[TASK DETAILS]
Note each line where "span" appears, and copy it.

[SOURCE DATA]
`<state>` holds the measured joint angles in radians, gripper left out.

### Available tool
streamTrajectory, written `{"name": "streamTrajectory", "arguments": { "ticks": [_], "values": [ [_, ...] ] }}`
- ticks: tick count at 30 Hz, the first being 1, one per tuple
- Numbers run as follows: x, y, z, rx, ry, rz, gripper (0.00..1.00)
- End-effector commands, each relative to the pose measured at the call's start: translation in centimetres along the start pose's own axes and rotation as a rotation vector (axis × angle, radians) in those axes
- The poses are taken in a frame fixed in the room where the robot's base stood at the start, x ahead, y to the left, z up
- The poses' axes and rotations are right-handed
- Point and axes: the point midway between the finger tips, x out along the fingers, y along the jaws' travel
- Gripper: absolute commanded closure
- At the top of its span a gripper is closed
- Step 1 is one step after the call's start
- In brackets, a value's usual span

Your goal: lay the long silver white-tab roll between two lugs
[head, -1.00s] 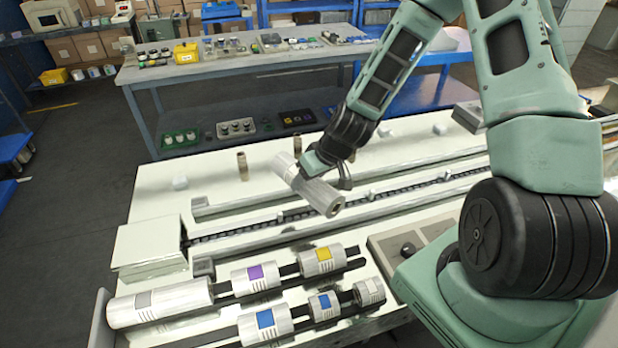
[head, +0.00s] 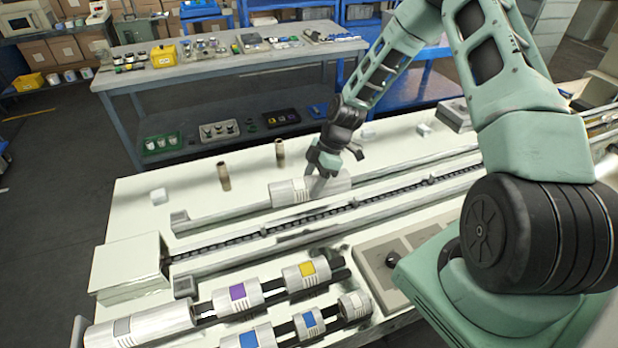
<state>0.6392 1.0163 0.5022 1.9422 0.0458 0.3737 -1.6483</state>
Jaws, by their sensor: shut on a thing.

[FINISHED ANSWER]
- At the top of its span a gripper is closed
- In brackets, a value's usual span

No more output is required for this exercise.